Финал: «В долгих муках она умирала, в каждой жилке стучали века. И улыбка познанья играла на счастливом лице дурака…» Сказка, бывает, поет и дурачка, хотя бы, увы, и Иванушку. Но становиться дурачком нарочно, чтобы Бабе Яге или иному заморскому чуду-юду было поспособней, — не по нашей сказке. Что до Бабы Яги, то у нее есть своя, что называется, «легенда», подобно её собрату Кащею. Но фальшивая легенда эта не более народна, чем иной современный роман, то и дело твердящий: я не роман Льва Толстого, я современнейший и одновременно древнейший по истокам «роман-миф».

* * *

Сказки приходили к нам от бабушки и матери; сказки сказывали друг другу взрослые люди в солдатской казарме; захожалый странник, были времена, мог рассчитывать на приют и хлебсоль столько вечеров, на сколько у него хватало сказок, такого и нищего считали гостем богатейшим; сказки и песни приходили к нам из разных мест и от разных народов. Роднились, с веками, сказки русские и калмыцкие, русские и татарские, русские и бурятские. Если вы ели в детстве овсяный кисель, то кто бы из вас тогда поверил, что известные стихи про него — нерусские:

Детки, овсяный кисель на столе; читайте молитву;

Смирно сидеть, рукавов не марать и к горшку не соваться…

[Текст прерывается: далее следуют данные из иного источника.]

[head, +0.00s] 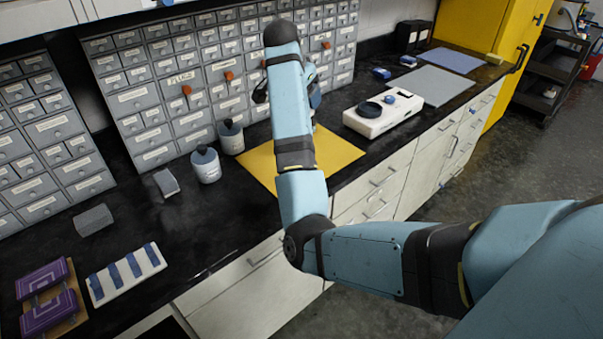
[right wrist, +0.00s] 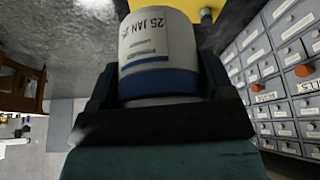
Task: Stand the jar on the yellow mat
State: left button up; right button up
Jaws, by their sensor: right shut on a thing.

Не все даже и позже узнавали из римлянина Плиния, что овсяный кисель — любимая пища древних германцев; что сами эти стихи Жуковского — по происхождению из Гебеля, алльмано-швейцарца. Но всем, кто их помнит с детства, в них что-то слышится родное; таков народный интернационализм; его драгоценность и его возраст огромны, его полезность для письменного слова очевидна. И не одна зарубежная умная сказка-притча приходилась вполне ко двору и у нас. Скажем, из британца Саути — о том, как наказан был жадный и злобный епископ Гаттон, что припрятал от сирых и голодных хлебные запасы в год недорода, а потом его самого сожрали, навалившись несметным войском, изголодавшиеся грызуны:

Мечется кошка, невесело ей:

Чует она приближенье мышей…

Этим предвосхищено многое, а именно — это лучше разъясняет важные для нас вещи, чем известный роман Достоевского с эпиграфом из Пушкина: «бесконечны, безобразны в мутной месяца игре» и т. п. Как Пушкин, так и Саути, так и Жуковский (он и здесь оказался переводчик) согласно и совместно приближают нас к истине наперед. «Бесконечны и безобразны», самозванцы никого не накормили, да накормить и не думали. Но пришли они поделом, а не просто «по ошибке» — ошибке совести, самомнения или ума. В некотором царстве, в некотором государстве.

* * *

Что-то слышится родное… Такова наша сказка, где человеку может быть родным и побратим-человек, и серый волк, и мышка-норушка, и ветер с месяцем или звёздами. «Так не бывает?» (Обычный в науке и в научном атеизме довод: например, «природа на самом деле не имеет разума и души»; или — «бога на самом деле нет».) И все подобное, таким образом — предрассудки? Что ж — а вдруг такое когда-то и вправду было; по Боратынскому (привожу по памяти) —

предрассудок, он обломок

древней правды: храм упал

и руин его потомок

языка не разгадал.

Значит, спешить с развенчиваниями не стоит. К такому мнению высокой и трезвой классики о народном, к радости Пушкина над вечными образцами неписьменного слова присоединился бы, впрочем, каждый: «там русский дух, там Русью пахнет». Разве что у Бабы Яги свое особое мнение. Это и определило дальнейшую судьбу наследия; даже ее отдельные изгибы, даже в её устроении известные надломы и перегибы (запрещала же ведь Надежда Константиновна удалого «Конька-Горбунка» за прославление, как объявлялось, глупости и невежества в лице героя сказки, опять же Ивана); а возможно, и гораздо худшее.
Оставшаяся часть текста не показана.